Making the most of it

The Baltimore Sun

The old saying "Less is more" ought to be the theme for the Loch Raven girls indoor track team.

The No. 9 Raiders are getting used to accomplishing more with nine girls than most teams accomplish with three or four times that many.

At the Baltimore County championships two weeks ago, the Raiders finished second behind a huge Hereford team, but they only lost 89-72. Hereford picked up 18 points in the pole vault and the Raiders have no pole vaulters.

"We don't have depth or a lot of backups," Raiders coach Adam Hittner said. "We just go with what we have and hope that works out."

It's working out pretty well for the Raiders, who also finished second in all three postseason meets a year ago - the counties, the Class 2A Central region and the Class 2A states - with only eight girls.

At the county meet last month, they had no hurdlers and no high jumpers. They entered 10 of 13 events and didn't win any, but they finished third or better in nine events and picked up fourth- and sixth-place points in the other one.

Hittner, who coaches with Matt Death, praised his team, led by seniors Kathryn Franke, Jamie Fahey and Anneve Waithe, for its work ethic.

"We train during any kind of weather outside," Fahey said. "When it was snowing, we were outside running and if we have off from school, we're out there practicing [without the coaches]. Basically, we never have a day off. At practice, we just keep running. We don't have that many breaks in between one interval and another. We keep plugging away."

The Raiders, scheduled to run in yesterday's regional meet and Monday's state finals, don't mind having a small team.

"It would be nice to have a few more to get those few extra points," Fahey said, "but I like my team the way it is. I know when we go out there, everybody's giving 100 percent."


Freshmen get a grip

Centennial wrestler Nathan Kraisser is one of several area freshmen making a big impact this season.

Facing two-time state champion Scott Mantua of River Hill on Friday, Kraisser wrestled up a weight class to 112 and handed the senior his first loss of the season, 4-3.

The final outcome hinged on a reverse in the final 10 seconds. Once Kraisser (27-1) was up 4-3, it was a matter of hanging on - which he did until just before the final bell, when Mantua was able to score one point for an escape.

During the Maryland Interscholastic Athletic Association championships last weekend, three freshmen won titles and one was a runner-up. The title-winning freshmen were: Eric Friedman (103) of St. Paul's, Tyler Goodwin (112) of Mount St. Joseph and Will Switzer (125) of Archbishop Spalding. The runner-up was Pete Galli (112) of St. Paul's.

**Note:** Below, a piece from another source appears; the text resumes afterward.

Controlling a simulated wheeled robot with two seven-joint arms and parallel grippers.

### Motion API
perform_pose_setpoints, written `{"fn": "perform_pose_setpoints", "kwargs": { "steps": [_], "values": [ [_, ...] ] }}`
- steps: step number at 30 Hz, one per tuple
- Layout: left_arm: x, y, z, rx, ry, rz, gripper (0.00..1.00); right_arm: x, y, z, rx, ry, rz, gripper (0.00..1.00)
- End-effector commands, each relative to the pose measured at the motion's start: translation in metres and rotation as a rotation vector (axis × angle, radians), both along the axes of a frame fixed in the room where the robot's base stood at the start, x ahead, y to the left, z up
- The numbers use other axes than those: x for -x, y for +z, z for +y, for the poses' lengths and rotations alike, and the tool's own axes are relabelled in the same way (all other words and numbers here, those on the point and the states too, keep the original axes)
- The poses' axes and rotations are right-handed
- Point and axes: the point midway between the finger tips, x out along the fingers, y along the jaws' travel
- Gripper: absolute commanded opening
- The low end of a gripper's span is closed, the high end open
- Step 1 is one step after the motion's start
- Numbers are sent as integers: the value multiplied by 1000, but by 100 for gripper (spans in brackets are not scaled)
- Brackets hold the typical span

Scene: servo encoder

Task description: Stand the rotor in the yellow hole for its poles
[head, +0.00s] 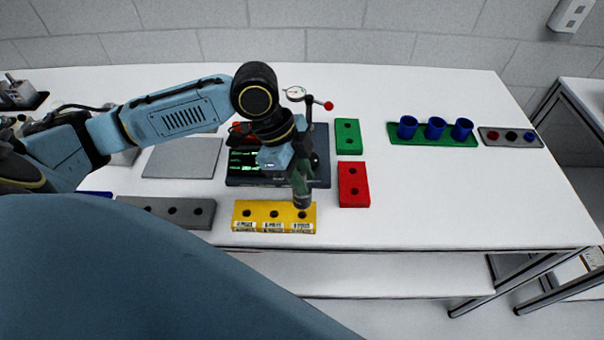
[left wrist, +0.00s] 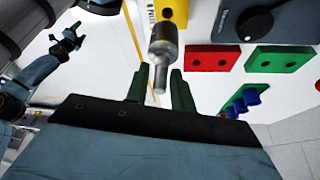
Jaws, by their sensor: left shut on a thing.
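The yellow block (head: 259,215) lies near the front edge of the table, with a row of three holes in its top and printed labels on its front face. My left gripper (head: 300,178) is above its right end, pointing down and shut on the rotor (head: 303,200). The rotor is a grey cylinder with a thinner shaft; it also shows between the green fingers in the left wrist view (left wrist: 163,45). It looks upright over the right hole, its lower end close to the block; I cannot tell whether it touches. My right gripper (left wrist: 68,40) appears small in the left wrist view.
A red block (head: 353,184) and a green block (head: 348,136) stand right of the dark tester (head: 320,170). A grey block (head: 150,206) lies left of the yellow one. Blue cups on a green base (head: 433,140) stand farther right. The front right table is clear.

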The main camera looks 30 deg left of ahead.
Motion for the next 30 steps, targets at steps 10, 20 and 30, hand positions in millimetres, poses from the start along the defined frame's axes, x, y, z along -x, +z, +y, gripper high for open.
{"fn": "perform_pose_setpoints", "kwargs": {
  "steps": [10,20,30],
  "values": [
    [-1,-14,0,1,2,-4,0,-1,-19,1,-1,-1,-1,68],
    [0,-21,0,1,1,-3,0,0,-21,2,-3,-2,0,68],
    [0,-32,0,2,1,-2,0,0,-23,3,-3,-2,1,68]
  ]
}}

John Carroll as dark horse

While the No. 2 St. Frances and No. 3 Calvert Hall basketball teams have clearly separated themselves from the MIAA A Conference pack, earning the top two spots in the league playoffs and a first-round bye, the team that might be best equipped to crash the championship game is No. 9 John Carroll.

The Patriots (22-8) have won eight straight games going into tonight's regular-season finale against Calvert Hall and are clinging to the third seed, which would give them the home court in Friday's opening round. Towson Catholic, Loyola and Mount St. Joseph also are in the postseason.

John Carroll has the inside-outside game to challenge the front-runners, and its quick guards can wreak havoc on defense. Senior forwards Isaiah Philmore and Wyatt Smith will have to be able to score down low and rebound, while guards Nick Faust, Raphael Jordan and Malcolm McMillan must play smart for the Patriots to make the strong playoff push.

Tonight's home game against Calvert Hall, with a chance at locking up the third seed, will indicate how formidable the Patriots might be.


Track correction

A mix-up in the scoring inadvertently listed the incorrect winner of the shot put at the Baltimore City indoor track meet Jan. 26. Carver junior Bernard Brandford won the event.

Baltimore City officials confirmed that Brandford won with a throw of 40 feet, 9 1/2 inches. He originally was not listed among the six competitors who scored points for their teams.

It didn't affect the outcome of the meet, which Poly's boys won easily.